### [Recorded data]
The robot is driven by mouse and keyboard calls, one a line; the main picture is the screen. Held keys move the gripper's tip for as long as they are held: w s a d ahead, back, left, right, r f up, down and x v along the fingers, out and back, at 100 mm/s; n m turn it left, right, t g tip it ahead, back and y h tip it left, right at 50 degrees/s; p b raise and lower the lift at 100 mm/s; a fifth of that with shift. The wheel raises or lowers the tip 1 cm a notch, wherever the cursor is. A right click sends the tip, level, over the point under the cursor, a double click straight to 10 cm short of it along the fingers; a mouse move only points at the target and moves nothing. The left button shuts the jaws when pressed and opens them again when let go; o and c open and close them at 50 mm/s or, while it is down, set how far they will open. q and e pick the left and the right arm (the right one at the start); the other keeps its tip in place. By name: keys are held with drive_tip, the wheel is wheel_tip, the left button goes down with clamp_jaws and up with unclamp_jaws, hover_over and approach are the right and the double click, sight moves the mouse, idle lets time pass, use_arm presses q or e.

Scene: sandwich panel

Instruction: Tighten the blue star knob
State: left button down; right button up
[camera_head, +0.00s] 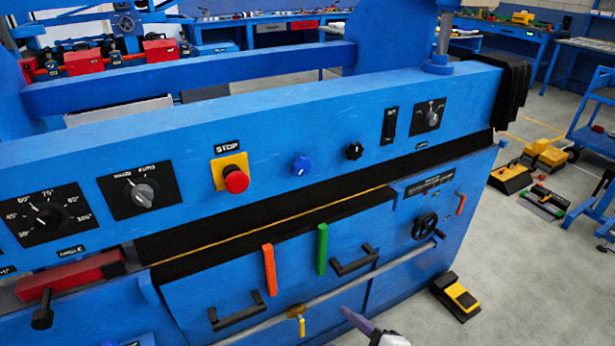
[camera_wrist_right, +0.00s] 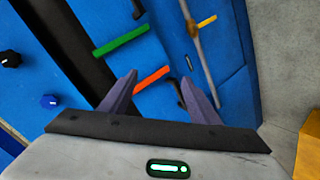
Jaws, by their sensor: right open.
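The blue star knob (camera_head: 302,166) sits on the blue machine's upper front panel (camera_head: 385,160), between the red STOP button (camera_head: 235,179) and a black knob (camera_head: 354,151). It also shows at the left edge of the right wrist view (camera_wrist_right: 49,101). My right gripper (camera_head: 352,318) is low at the bottom of the head view, well below the knob. In the right wrist view its two purple fingers (camera_wrist_right: 158,80) are apart with nothing between them. The knob lies outside the fingers, to their left. My left gripper is not in view.
Below the panel are an orange handle (camera_head: 269,269), a green handle (camera_head: 322,249), black pull handles (camera_head: 355,260) and a grey horizontal bar (camera_head: 345,289) with a yellow valve (camera_head: 300,318). A yellow-and-black pedal (camera_head: 457,295) stands on the floor to the right.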

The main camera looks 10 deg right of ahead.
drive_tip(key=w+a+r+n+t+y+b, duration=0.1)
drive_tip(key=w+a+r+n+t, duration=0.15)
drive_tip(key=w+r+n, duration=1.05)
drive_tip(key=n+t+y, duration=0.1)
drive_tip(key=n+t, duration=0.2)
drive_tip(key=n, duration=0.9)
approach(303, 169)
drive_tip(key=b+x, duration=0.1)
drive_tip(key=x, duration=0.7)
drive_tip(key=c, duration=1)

### [What the task requires]
All the lines above are to be given again exactly as they read, with the pictures removed.

### [Reply to the task]
The robot is driven by mouse and keyboard calls, one a line; the main picture is the screen. Held keys move the gripper's tip for as long as they are held: w s a d ahead, back, left, right, r f up, down and x v along the fingers, out and back, at 100 mm/s; n m turn it left, right, t g tip it ahead, back and y h tip it left, right at 50 degrees/s; p b raise and lower the lift at 100 mm/s; a fifth of that with shift. The wheel raises or lowers the tip 1 cm a notch, wherever the cursor is. A right click sends the tip, level, over the point under the cursor, a double click straight to 10 cm short of it along the fingers; a mouse move only points at the target and moves nothing. The left button shuts the jaws when pressed and opens them again when let go; o and c open and close them at 50 mm/s or, while it is down, set how far they will open. q and e pick the left and the right arm (the right one at the start); the other keeps its tip in place. By name: keys are held with drive_tip, the wheel is wheel_tip, the left button goes down with clamp_jaws and up with unclamp_jaws, hover_over and approach are the right and the double click, sight moves the mouse, idle lets time pass, use_arm presses q or e.

Scene: sandwich panel

Instruction: Tighten the blue star knob
State: left button down; right button up
[camera_head, +0.00s] 
[camera_wrist_right, +0.00s] 
Jaws, by their sensor: right open.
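The blue star knob (camera_head: 302,166) sits on the blue machine's upper front panel (camera_head: 385,160), between the red STOP button (camera_head: 235,179) and a black knob (camera_head: 354,151). It also shows at the left edge of the right wrist view (camera_wrist_right: 49,101). My right gripper (camera_head: 352,318) is low at the bottom of the head view, well below the knob. In the right wrist view its two purple fingers (camera_wrist_right: 158,80) are apart with nothing between them. The knob lies outside the fingers, to their left. My left gripper is not in view.
Below the panel are an orange handle (camera_head: 269,269), a green handle (camera_head: 322,249), black pull handles (camera_head: 355,260) and a grey horizontal bar (camera_head: 345,289) with a yellow valve (camera_head: 300,318). A yellow-and-black pedal (camera_head: 457,295) stands on the floor to the right.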

The main camera looks 10 deg right of ahead.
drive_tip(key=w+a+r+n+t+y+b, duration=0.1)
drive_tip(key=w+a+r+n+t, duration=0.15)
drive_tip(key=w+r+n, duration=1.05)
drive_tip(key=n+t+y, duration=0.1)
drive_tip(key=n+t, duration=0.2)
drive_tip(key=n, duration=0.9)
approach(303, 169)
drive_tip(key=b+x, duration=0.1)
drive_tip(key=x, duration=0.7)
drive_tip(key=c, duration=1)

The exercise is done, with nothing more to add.